**Collected material:**
• • • • •

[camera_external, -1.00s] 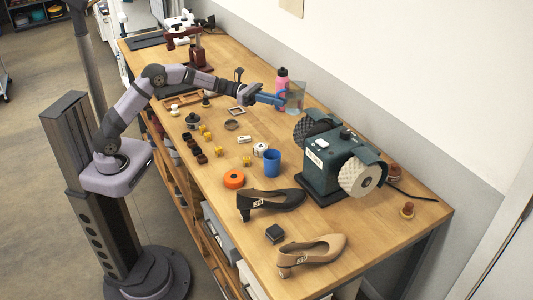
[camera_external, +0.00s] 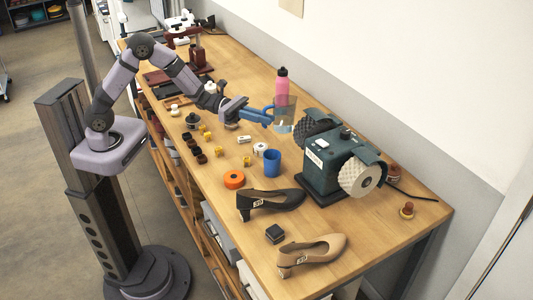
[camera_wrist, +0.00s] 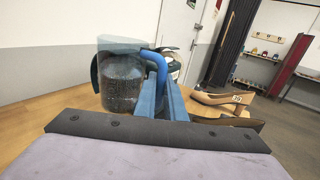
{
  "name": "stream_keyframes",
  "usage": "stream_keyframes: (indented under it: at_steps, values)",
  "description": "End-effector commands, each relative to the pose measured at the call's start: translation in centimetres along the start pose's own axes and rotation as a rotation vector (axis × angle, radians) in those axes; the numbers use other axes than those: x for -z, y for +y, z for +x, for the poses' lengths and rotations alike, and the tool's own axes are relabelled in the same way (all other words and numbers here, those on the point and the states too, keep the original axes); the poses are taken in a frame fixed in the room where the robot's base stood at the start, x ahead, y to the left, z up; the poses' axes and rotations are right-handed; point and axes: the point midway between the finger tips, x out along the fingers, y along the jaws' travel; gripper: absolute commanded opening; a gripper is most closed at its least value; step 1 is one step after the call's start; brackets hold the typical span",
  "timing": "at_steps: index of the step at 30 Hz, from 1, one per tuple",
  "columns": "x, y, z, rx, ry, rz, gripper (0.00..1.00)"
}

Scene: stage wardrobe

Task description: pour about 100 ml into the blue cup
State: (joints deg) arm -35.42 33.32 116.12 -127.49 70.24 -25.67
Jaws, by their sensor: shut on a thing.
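The blue cup (camera_external: 272,163) stands upright on the wooden bench, left of the green bench grinder; it does not show in the wrist view. My gripper (camera_external: 268,115) is shut on the blue handle of a clear jug (camera_external: 285,117). In the wrist view the jug (camera_wrist: 119,47) looks upright, with liquid in its lower part and the handle (camera_wrist: 153,58) between my fingers (camera_wrist: 163,95). The jug is up and back from the cup, apart from it. I cannot see into the cup.
The bench grinder (camera_external: 330,160) with its wheels stands close right of the cup. A pink bottle (camera_external: 281,88) stands behind the jug.

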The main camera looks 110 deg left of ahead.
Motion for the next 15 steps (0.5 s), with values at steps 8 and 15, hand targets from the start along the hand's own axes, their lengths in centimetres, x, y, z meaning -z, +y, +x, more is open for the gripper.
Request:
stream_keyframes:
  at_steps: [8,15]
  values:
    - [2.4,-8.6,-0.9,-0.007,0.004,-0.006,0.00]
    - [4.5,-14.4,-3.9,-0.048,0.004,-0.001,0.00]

• • • • •

**Instruction:** Retype, in the same exact form, the lines of the material above from the line holding "Scene: stage wardrobe" through the line holding "The main camera looks 110 deg left of ahead.".

**Solved problem:**
Scene: stage wardrobe

Task description: pour about 100 ml into the blue cup
State: (joints deg) arm -35.42 33.32 116.12 -127.49 70.24 -25.67
Jaws, by their sensor: shut on a thing.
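The blue cup (camera_external: 272,163) stands upright on the wooden bench, left of the green bench grinder; it does not show in the wrist view. My gripper (camera_external: 268,115) is shut on the blue handle of a clear jug (camera_external: 285,117). In the wrist view the jug (camera_wrist: 119,47) looks upright, with liquid in its lower part and the handle (camera_wrist: 153,58) between my fingers (camera_wrist: 163,95). The jug is up and back from the cup, apart from it. I cannot see into the cup.
The bench grinder (camera_external: 330,160) with its wheels stands close right of the cup. A pink bottle (camera_external: 281,88) stands behind the jug.

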The main camera looks 110 deg left of ahead.

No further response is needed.